[WRITTEN EXERCISE]: Go from the first line to the line with "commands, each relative" and return those lines verbatim, ends included.

[GIVEN DATA]:
— START —

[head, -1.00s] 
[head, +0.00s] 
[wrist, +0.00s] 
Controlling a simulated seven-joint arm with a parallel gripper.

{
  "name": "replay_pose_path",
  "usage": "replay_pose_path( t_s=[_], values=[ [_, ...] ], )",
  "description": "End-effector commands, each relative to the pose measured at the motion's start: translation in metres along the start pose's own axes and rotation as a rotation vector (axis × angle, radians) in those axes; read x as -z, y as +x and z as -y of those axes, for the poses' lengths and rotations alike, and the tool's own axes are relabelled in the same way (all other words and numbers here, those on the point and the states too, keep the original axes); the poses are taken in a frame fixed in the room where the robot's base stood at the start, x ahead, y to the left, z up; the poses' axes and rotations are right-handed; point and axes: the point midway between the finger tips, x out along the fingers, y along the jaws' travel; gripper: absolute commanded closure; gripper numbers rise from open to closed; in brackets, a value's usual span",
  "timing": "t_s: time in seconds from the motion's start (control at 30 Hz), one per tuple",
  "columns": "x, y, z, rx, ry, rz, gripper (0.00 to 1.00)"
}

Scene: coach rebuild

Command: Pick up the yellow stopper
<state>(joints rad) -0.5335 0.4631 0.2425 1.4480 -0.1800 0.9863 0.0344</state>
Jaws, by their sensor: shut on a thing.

— END —

[RESPONSE TO THIS EXERCISE]:
[head, -1.00s] 
[head, +0.00s] 
[wrist, +0.00s] 
Controlling a simulated seven-joint arm with a parallel gripper.

{
  "name": "replay_pose_path",
  "usage": "replay_pose_path( t_s=[_], values=[ [_, ...] ], )",
  "description": "End-effector commands, each relative to the pose measured at the motion's start: translation in metres along the start pose's own axes and rotation as a rotation vector (axis × angle, radians) in those axes; read x as -z, y as +x and z as -y of those axes, for the poses' lengths and rotations alike, and the tool's own axes are relabelled in the same way (all other words and numbers here, those on the point and the states too, keep the original axes); the poses are taken in a frame fixed in the room where the robot's base stood at the start, x ahead, y to the left, z up; the poses' axes and rotations are right-handed; point and axes: the point midway between the finger tips, x out along the fingers, y along the jaws' travel; gripper: absolute commanded closure; gripper numbers rise from open to closed; in brackets, a value's usual span",

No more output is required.